What you have to do → Return the line containing "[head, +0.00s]", the line containing "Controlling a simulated", and every line between them, exactly as they stand. Output nothing else.

----

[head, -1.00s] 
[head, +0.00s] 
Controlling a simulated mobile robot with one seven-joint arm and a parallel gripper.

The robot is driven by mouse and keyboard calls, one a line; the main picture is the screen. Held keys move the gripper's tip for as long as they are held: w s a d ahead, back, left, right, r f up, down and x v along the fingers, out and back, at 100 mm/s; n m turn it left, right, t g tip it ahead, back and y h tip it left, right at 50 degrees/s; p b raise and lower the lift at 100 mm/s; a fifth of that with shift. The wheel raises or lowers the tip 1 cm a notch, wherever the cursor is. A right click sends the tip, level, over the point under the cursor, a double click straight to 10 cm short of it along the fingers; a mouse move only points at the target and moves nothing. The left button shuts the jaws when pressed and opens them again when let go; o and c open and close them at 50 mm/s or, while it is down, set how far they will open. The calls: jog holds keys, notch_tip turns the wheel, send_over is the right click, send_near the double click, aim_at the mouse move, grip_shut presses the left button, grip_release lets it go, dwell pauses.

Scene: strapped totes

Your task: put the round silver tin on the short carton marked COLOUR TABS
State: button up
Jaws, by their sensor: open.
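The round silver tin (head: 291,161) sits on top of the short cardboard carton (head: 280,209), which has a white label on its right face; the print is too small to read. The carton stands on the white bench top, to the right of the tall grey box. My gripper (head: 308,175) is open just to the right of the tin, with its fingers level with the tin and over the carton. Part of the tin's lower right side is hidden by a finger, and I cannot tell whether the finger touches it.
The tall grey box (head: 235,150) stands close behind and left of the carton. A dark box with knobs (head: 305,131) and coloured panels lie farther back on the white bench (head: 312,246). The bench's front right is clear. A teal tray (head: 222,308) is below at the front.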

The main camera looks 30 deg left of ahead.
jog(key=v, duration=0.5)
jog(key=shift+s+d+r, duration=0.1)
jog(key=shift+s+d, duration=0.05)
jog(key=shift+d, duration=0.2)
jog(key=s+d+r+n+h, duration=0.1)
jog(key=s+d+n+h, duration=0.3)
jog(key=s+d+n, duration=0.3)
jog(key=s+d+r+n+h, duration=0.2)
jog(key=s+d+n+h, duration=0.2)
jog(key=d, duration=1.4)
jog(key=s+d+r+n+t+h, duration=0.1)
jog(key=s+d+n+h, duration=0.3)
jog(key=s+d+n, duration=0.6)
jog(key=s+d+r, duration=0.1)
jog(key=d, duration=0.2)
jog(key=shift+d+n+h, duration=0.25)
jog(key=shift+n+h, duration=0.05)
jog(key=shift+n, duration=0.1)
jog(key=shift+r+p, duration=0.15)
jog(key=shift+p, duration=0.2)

----

Solution for this problem →
[head, +0.00s] 
Controlling a simulated mobile robot with one seven-joint arm and a parallel gripper.

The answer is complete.